--- Data supplied ---

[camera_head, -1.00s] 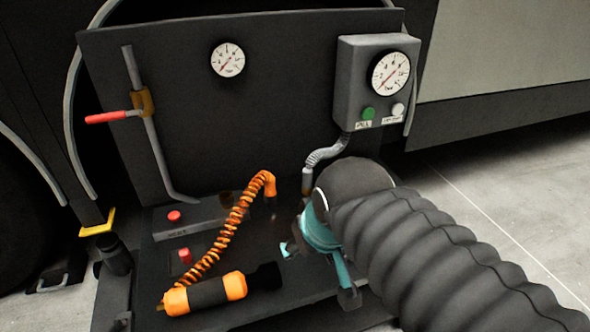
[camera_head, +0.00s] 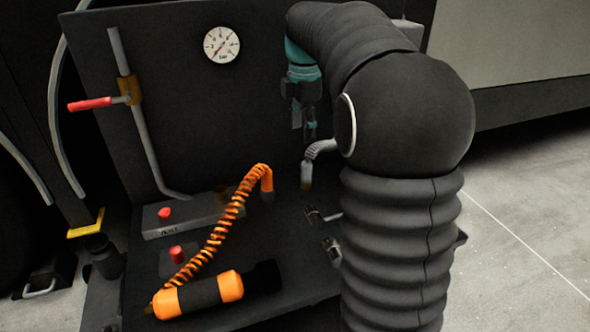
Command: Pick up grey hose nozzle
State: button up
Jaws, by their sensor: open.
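The grey hose nozzle (camera_head: 306,175) hangs at the end of a short grey ribbed hose (camera_head: 322,149), in front of the dark upright panel. Its tip is brownish and points down. My gripper (camera_head: 304,132), teal and dark grey, is open and points down. In the picture it is just above the nozzle, with a visible gap; how far apart they are in depth I cannot tell. Nothing shows between its fingers.
An orange coiled hose (camera_head: 222,226) rises at left from an orange and black cylinder (camera_head: 198,295). Two metal fittings (camera_head: 322,215) lie on the dark base right of it. A red-handled lever (camera_head: 90,104), a pressure gauge (camera_head: 222,46) and a box with a red button (camera_head: 187,216) stand around.

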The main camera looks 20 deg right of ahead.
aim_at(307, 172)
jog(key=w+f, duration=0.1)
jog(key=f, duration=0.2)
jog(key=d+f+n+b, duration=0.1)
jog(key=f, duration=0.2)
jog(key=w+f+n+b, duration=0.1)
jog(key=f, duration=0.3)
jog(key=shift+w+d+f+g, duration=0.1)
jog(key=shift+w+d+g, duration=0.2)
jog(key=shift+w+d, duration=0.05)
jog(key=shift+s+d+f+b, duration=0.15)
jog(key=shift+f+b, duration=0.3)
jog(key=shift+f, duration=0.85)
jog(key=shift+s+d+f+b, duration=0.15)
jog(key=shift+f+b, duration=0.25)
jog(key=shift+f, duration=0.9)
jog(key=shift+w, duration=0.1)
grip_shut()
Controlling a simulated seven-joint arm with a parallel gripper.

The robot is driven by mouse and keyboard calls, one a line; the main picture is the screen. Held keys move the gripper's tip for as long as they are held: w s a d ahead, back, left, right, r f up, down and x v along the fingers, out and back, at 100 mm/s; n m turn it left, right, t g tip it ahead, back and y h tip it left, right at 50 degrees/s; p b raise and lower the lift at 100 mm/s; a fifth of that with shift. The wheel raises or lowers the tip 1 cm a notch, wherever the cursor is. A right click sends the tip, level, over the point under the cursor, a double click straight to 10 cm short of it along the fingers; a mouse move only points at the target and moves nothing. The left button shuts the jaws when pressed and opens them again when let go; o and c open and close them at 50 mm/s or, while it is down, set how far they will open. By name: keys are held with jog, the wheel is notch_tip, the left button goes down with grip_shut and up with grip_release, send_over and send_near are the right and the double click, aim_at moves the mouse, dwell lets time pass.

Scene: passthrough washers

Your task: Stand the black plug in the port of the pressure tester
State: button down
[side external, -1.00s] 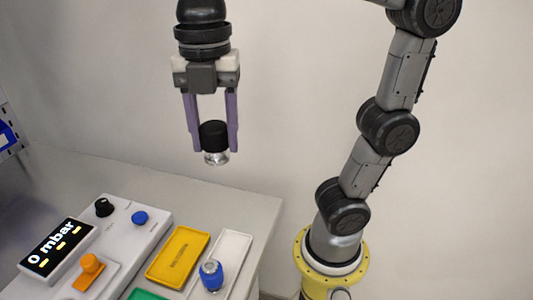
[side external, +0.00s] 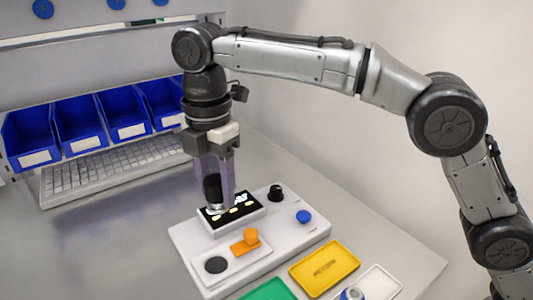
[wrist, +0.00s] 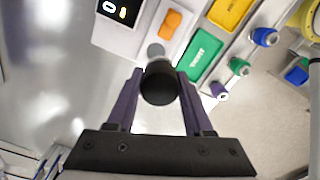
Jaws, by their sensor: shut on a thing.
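My gripper (side external: 216,196) is shut on the black plug (side external: 212,188), which has a black cap and a shiny metal lower end. In the wrist view the plug (wrist: 160,84) sits between the two purple fingers, its cap facing the camera. A dark round spot (side external: 216,265), seemingly the port, lies beside the orange knob (side external: 250,237). In the side view the gripper and plug stand in front of part of the display; the plug is held in the air.
A yellow tray (side external: 325,268), a green tray (side external: 268,291) and a white tray (side external: 378,284) with a blue-topped part lie in front of the tester. Blue bins (side external: 78,125) and a keyboard (side external: 110,172) stand behind. The table at left is clear.

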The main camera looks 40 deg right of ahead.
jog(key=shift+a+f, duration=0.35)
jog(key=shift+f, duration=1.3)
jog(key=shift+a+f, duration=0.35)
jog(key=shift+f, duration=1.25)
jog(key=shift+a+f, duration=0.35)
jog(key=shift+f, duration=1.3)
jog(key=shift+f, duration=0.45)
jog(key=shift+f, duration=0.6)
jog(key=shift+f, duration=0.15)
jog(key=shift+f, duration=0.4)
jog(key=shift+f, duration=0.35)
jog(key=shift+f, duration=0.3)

---

- **To do**
Restate the data word for word from its first line through the line with "Controlling a simulated", leaving out any picture along the way.

- **Reply to the task**
[camera_head, -1.00s] 
[camera_head, +0.00s] 
Command: Pick up grey hose nozzle
State: button up
Jaws, by their sensor: open.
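The grey hose nozzle (camera_head: 306,175) hangs at the end of a short grey ribbed hose (camera_head: 322,149), in front of the dark upright panel. Its tip is brownish and points down. My gripper (camera_head: 304,132), teal and dark grey, is open and points down. In the picture it is just above the nozzle, with a visible gap; how far apart they are in depth I cannot tell. Nothing shows between its fingers.
An orange coiled hose (camera_head: 222,226) rises at left from an orange and black cylinder (camera_head: 198,295). Two metal fittings (camera_head: 322,215) lie on the dark base right of it. A red-handled lever (camera_head: 90,104), a pressure gauge (camera_head: 222,46) and a box with a red button (camera_head: 187,216) stand around.

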The main camera looks 20 deg right of ahead.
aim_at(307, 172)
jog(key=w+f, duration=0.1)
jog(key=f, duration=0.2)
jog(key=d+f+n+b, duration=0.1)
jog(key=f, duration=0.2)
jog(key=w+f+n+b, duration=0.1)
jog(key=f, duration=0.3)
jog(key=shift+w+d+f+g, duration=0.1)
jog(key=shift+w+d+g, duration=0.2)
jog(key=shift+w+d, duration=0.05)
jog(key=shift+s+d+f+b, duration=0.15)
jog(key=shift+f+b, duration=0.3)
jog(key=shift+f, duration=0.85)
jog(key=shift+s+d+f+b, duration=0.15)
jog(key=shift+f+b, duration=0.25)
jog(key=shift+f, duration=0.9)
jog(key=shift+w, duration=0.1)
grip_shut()
Controlling a simulated seven-joint arm with a parallel gripper.

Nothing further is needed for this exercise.